Task details:
Check each line of the listing, and copy it if it contains the word "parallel".

Input for this task:

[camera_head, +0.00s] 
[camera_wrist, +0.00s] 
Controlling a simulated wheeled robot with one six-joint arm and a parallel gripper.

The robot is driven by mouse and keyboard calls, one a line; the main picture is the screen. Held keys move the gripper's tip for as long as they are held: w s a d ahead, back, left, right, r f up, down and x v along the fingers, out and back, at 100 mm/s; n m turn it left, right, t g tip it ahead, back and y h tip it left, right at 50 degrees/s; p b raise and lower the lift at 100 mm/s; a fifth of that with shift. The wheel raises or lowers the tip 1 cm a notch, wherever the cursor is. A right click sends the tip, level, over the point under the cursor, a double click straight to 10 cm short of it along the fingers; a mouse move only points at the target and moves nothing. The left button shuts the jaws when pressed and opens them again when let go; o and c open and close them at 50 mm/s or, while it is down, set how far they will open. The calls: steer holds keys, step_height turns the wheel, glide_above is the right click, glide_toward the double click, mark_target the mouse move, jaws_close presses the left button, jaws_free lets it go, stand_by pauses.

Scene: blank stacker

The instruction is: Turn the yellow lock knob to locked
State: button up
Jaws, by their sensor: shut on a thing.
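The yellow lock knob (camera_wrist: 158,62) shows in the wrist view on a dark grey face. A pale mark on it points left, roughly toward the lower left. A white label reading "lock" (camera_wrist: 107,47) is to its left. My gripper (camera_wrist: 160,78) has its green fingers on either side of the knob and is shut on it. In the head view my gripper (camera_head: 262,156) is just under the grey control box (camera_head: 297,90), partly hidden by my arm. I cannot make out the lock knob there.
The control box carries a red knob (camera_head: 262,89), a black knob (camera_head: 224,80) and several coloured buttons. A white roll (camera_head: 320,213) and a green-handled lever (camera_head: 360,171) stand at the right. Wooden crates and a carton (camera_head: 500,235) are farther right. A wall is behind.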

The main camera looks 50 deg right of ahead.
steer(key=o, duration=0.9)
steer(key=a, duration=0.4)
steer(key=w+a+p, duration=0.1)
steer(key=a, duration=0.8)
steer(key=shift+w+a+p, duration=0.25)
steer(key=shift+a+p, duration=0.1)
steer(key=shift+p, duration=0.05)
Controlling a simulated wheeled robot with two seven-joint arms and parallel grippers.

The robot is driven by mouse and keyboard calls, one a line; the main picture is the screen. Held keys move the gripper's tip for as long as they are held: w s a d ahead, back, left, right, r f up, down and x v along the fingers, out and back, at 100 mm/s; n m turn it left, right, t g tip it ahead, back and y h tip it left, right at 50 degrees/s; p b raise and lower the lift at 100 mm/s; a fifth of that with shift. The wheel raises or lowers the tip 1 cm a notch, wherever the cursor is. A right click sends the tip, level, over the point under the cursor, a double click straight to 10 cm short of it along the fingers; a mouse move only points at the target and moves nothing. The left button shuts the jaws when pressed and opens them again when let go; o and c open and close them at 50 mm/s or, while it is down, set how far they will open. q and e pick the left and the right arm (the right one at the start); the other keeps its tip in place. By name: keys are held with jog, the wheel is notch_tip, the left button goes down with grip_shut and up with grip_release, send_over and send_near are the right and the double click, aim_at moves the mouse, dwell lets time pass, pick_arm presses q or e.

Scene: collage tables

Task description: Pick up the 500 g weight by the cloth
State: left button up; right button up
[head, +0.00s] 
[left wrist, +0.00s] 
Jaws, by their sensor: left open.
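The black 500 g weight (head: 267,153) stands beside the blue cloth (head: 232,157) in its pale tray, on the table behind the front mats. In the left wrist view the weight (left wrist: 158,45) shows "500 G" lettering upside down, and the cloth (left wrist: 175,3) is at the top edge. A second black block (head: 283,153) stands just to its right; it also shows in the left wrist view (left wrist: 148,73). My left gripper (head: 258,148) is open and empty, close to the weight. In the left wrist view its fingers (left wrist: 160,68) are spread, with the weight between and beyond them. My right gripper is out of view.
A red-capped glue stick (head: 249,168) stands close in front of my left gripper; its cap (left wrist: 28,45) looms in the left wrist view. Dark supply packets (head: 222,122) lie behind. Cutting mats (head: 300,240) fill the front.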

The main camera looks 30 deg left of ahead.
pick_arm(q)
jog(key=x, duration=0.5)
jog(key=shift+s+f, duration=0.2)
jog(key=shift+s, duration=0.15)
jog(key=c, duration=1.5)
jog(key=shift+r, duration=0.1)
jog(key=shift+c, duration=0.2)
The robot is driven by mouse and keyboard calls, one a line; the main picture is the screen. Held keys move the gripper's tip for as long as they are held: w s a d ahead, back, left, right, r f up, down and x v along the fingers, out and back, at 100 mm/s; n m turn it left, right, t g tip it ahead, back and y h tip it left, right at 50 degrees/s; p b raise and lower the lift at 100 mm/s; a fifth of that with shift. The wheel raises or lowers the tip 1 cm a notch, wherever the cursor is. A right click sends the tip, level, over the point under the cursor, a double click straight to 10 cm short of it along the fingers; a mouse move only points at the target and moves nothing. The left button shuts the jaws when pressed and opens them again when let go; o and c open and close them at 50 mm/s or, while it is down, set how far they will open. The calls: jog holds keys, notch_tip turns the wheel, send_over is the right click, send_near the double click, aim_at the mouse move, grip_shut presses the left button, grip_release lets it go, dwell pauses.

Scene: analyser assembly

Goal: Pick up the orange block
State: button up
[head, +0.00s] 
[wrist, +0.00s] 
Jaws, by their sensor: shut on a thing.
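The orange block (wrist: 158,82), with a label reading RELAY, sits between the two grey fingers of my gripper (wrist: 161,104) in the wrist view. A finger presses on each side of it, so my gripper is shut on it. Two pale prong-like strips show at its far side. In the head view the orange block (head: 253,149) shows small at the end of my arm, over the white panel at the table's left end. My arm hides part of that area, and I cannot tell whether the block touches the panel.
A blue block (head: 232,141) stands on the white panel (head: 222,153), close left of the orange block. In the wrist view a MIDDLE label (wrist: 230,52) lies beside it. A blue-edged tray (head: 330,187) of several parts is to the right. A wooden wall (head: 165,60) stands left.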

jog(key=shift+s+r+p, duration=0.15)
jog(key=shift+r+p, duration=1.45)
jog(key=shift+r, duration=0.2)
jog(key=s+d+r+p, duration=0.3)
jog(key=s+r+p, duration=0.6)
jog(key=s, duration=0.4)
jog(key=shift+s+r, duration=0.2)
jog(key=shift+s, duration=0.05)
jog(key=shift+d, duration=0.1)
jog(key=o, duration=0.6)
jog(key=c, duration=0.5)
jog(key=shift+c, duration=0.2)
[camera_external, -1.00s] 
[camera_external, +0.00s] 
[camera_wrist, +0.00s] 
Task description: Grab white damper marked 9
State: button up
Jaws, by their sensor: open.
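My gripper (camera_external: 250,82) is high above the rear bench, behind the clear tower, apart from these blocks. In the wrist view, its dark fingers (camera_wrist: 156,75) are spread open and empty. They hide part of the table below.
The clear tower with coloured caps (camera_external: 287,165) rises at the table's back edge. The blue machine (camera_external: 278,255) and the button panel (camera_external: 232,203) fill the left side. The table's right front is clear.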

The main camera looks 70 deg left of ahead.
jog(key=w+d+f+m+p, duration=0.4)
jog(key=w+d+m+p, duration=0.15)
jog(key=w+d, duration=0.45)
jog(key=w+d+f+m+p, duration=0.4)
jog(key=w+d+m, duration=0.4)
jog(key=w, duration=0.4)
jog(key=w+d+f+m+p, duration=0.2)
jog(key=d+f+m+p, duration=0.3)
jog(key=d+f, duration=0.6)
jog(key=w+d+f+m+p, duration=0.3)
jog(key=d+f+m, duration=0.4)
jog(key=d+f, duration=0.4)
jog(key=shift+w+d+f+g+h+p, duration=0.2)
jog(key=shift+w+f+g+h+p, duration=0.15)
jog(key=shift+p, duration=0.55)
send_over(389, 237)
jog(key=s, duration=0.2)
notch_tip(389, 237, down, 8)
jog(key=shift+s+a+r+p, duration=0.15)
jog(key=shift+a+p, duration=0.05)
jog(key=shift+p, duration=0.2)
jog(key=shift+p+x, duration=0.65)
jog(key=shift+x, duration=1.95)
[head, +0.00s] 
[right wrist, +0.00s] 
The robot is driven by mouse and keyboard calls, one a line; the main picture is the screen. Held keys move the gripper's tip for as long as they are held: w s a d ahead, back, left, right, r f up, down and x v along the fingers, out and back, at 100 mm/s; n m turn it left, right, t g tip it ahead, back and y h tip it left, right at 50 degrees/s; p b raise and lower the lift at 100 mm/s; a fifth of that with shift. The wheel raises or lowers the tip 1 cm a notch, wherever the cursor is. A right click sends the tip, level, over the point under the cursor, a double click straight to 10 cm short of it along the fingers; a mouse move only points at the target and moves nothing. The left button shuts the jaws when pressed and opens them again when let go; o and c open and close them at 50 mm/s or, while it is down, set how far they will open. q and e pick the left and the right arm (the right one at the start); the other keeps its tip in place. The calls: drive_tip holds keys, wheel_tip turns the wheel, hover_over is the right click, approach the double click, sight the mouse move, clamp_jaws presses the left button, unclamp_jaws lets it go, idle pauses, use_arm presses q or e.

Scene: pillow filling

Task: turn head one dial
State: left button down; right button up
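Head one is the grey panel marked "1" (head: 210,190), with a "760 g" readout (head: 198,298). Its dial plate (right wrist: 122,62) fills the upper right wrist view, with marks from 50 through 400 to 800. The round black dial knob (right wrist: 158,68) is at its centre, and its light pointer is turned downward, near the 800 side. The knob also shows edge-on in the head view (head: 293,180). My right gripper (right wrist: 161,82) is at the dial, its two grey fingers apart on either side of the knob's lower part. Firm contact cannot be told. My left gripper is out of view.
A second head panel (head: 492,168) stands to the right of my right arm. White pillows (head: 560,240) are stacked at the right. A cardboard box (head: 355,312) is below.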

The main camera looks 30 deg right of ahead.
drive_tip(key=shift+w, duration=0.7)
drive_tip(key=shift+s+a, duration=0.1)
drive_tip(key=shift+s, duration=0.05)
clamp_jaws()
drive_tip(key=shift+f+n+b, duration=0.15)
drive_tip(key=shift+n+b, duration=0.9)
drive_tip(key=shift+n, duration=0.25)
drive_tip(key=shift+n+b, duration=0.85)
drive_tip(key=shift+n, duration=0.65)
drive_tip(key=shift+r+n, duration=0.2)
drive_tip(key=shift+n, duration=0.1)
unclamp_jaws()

Worked solution:
Controlling a simulated wheeled robot with one six-joint arm and a parallel gripper.
Controlling a simulated wheeled robot with two seven-joint arms and parallel grippers.

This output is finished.